--- Begin Record set ---

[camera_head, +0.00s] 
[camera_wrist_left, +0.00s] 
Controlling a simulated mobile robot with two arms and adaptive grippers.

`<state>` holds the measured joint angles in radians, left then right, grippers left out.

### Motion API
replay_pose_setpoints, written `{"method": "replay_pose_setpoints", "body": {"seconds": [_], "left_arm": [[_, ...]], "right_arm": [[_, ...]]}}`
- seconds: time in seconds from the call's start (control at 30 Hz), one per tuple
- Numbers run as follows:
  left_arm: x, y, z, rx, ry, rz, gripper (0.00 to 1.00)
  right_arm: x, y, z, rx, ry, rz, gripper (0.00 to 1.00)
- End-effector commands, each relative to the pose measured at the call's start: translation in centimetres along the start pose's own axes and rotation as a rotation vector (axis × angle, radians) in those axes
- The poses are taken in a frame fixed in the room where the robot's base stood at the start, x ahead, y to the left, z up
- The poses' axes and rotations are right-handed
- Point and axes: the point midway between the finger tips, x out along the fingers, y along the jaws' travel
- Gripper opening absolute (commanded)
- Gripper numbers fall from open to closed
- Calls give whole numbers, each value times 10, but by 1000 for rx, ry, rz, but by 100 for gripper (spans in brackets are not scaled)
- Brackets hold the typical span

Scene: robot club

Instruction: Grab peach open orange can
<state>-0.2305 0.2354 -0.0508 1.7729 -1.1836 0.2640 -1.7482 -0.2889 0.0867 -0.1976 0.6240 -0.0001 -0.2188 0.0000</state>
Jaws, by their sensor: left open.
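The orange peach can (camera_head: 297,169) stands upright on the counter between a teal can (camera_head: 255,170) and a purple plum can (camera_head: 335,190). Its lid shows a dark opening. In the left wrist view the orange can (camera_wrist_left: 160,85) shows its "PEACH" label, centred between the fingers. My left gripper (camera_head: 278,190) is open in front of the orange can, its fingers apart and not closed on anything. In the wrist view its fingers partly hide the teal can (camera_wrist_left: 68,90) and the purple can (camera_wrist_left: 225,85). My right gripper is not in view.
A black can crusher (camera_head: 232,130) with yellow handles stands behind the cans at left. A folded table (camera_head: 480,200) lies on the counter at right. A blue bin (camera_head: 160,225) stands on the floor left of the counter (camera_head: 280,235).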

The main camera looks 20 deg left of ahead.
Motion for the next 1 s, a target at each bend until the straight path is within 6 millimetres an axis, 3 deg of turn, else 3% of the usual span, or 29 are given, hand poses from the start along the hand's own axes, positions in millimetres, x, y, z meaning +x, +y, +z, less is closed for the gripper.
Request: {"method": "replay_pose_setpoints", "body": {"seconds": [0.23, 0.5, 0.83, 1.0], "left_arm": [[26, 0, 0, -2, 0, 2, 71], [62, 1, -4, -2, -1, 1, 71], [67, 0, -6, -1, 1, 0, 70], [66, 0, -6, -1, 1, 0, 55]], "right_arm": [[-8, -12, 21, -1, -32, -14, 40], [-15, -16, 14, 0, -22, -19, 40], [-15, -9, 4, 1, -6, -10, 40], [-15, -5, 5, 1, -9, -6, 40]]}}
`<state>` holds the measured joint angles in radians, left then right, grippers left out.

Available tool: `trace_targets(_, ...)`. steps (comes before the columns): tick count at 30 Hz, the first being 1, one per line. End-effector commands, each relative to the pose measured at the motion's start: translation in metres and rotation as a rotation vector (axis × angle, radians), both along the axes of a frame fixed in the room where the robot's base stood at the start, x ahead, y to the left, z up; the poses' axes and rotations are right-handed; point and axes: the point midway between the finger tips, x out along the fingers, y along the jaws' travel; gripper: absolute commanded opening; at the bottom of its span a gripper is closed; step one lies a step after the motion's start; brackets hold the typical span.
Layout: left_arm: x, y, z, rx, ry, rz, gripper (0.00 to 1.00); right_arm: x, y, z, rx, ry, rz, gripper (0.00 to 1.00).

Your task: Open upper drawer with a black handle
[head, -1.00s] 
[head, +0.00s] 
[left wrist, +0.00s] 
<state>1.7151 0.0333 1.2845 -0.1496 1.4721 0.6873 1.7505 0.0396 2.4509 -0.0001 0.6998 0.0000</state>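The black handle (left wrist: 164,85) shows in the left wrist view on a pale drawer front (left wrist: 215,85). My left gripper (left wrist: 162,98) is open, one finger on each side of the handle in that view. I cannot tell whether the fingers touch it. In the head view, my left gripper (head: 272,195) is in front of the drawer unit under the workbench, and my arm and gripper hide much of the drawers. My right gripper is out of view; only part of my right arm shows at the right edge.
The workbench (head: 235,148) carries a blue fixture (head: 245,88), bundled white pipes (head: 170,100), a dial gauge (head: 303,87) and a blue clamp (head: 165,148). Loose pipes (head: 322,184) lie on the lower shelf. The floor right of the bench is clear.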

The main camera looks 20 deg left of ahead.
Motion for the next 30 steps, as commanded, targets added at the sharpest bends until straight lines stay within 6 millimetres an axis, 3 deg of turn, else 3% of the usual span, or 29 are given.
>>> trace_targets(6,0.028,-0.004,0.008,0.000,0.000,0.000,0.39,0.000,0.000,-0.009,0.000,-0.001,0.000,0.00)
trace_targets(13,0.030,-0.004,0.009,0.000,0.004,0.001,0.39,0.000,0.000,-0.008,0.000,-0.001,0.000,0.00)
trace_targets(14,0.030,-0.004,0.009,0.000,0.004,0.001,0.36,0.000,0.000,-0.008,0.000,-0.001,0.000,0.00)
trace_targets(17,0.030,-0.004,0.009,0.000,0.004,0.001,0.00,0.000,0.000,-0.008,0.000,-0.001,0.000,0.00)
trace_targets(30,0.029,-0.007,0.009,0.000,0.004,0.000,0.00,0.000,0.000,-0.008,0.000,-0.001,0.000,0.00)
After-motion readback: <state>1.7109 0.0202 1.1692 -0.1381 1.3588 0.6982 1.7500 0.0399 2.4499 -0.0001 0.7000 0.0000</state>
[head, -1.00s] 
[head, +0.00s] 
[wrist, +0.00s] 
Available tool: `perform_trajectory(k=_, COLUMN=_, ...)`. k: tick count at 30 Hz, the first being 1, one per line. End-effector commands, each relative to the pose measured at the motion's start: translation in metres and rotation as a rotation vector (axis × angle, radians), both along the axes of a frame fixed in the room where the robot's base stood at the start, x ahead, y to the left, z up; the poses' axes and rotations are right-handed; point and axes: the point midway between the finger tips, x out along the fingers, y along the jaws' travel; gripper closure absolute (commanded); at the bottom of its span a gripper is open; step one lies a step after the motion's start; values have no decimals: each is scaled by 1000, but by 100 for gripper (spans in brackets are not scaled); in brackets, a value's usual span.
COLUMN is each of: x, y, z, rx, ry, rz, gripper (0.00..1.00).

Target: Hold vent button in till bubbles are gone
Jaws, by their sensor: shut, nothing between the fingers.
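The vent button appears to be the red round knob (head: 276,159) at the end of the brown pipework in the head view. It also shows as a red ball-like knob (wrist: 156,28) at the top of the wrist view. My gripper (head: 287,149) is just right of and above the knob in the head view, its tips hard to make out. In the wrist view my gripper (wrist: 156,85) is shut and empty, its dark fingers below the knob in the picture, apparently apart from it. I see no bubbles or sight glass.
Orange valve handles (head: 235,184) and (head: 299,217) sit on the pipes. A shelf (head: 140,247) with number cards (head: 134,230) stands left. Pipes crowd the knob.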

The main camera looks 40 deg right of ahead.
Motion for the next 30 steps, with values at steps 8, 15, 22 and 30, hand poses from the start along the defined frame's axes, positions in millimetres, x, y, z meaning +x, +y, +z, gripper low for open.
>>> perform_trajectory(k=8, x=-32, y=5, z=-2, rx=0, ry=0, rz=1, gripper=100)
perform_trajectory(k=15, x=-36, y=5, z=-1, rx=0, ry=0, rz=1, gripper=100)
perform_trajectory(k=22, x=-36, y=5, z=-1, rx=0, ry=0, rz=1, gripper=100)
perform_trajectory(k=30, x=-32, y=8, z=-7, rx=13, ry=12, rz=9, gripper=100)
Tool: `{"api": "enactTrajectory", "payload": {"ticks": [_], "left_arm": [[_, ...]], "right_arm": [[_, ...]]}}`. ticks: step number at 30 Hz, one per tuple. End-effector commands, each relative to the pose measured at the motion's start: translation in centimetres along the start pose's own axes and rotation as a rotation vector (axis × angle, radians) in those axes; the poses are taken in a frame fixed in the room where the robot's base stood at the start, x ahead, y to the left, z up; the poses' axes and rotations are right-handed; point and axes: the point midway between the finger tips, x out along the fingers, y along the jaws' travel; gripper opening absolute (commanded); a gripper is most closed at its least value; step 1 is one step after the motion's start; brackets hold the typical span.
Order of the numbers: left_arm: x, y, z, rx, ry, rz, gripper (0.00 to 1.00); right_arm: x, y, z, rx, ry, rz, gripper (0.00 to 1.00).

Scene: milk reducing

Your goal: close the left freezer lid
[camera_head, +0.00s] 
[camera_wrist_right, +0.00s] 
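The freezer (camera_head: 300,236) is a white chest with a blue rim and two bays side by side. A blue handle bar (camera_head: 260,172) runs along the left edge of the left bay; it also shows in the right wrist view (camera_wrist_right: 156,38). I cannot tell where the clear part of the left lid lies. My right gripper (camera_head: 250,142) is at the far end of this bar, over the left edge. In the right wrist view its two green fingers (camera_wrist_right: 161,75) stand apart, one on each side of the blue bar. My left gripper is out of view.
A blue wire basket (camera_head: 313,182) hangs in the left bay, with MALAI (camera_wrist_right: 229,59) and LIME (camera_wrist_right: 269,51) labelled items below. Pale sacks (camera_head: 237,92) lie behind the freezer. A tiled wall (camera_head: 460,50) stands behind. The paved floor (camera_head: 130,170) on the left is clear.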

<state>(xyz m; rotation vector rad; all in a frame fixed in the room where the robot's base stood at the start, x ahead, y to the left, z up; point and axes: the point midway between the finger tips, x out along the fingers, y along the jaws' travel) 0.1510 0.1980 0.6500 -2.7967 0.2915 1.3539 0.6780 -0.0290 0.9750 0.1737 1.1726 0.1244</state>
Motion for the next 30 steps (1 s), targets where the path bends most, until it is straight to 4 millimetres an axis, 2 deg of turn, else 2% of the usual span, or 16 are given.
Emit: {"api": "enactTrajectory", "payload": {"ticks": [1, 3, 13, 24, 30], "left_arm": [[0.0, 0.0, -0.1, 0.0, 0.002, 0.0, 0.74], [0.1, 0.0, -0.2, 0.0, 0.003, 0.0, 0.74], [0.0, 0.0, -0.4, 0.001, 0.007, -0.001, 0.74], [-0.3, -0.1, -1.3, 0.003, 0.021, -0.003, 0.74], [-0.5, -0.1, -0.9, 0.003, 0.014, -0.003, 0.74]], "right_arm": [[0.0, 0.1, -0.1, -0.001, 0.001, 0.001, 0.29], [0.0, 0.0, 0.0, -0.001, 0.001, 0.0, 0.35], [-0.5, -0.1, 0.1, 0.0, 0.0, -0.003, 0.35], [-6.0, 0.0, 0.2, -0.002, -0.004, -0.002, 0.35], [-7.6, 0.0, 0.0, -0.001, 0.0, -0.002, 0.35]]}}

--- End Record set ---

» **Exercise**: Isolate the lines above that contain the word "Scene" and copy them.

» **Correct response**:
Scene: robot club
Scene: milk reducing

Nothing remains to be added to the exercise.